Green Filters: 'Alternative' Knowledge Intermediaries and Environmental Policy

Dr Wolfgang Rudig, Department of Government, University of Strathclyde
September 1998

The project focuses on 'knowledge intermediaries' as they have emerged in the last twenty years as a direct or indirect result of environmental mobilisation. These 'alternative' intermediaries consist of research organisations that set out to provide 'alternative' expertise to promote environmental causes. Range from government such intermediaries funded research institutes whose agenda has been set by 'green' concerns to research institutes, scientific 'units' or other organisations directly set up by non-governmental environmental organisations.

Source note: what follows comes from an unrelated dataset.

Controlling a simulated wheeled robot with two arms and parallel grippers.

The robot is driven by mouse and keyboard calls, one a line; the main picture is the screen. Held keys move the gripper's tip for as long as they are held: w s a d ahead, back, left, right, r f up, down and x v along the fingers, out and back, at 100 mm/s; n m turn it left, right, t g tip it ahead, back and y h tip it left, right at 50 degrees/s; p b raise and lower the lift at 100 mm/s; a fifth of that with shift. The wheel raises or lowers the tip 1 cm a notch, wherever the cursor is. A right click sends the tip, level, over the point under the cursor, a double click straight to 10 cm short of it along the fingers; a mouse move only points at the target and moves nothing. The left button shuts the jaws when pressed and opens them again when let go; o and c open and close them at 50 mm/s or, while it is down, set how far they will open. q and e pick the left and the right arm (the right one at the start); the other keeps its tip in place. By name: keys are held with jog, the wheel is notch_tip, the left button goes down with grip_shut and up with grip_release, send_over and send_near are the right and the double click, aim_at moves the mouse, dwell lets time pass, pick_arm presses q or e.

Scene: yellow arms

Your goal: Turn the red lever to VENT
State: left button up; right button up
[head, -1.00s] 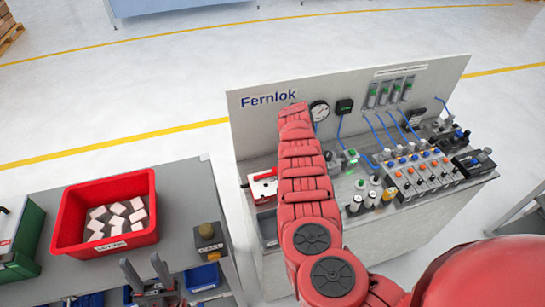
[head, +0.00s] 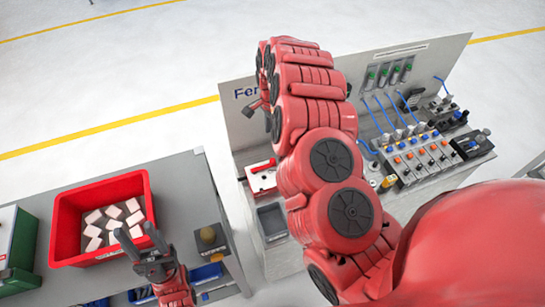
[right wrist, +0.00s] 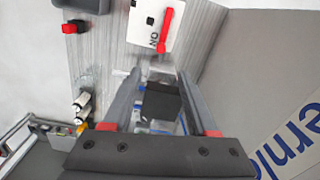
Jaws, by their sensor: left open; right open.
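The red lever (right wrist: 166,29) is on a white plate (right wrist: 145,25) at the top of the right wrist view, with "ON" printed beside it. In the head view the lever (head: 261,166) and its plate (head: 263,181) show small on the bench's left end. My right gripper (right wrist: 160,76) is open, with the lever beyond its fingertips and apart from them. A dark block shows between its fingers. In the head view my right arm largely hides this gripper. My left gripper (head: 142,248) is open and empty in front of the red bin. No VENT mark is readable.
The upright Fernlok panel (head: 236,125) stands behind the lever and the right arm. Valves with blue tubes (head: 415,155) fill the bench's right side.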

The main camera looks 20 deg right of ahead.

These organisations appear to be extremely important for our understanding of the 'processing' of 'science' between 'science producers' on the one hand and the general public and political elites on the other. Research on 'alternative' knowledge intermediaries should play a key part of a "Knowledge Transfer" research agenda. Such intermediaries could be seen to operate like 'filters' involved in various selection, 'spinning' and political packaging processes. In so doing, they appear to have a decisive influence on public discourse over specific environmental problems, the setting of political agendas, and, ultimately, the development and implementation of policy.

The first task is to review past research in the social sciences on the role of green 'intermediaries' ('alternative' research institutes, science units of environmental groups) in the production, processing and shaping of 'scientific knowledge'. The second task is to supplement this research review with some independent empirical work on the specific roles of 'alternative' research institutes. 'Alternative' environmental institutes appear to be particularly numerous and influential in Germany, and most of the empirical work will concentrate on the German case. In addition, I will investigate the role of such 'alternative' organisations in the UK, the EU and in one Third World country, Chile, to achieve a broader picture of their role in a variety of political settings.

Such a broad comparative, international review of the field will allow me to develop a research agenda on 'knowledge intermediaries' in the environmental field generally that takes into account the full range of international experience and research.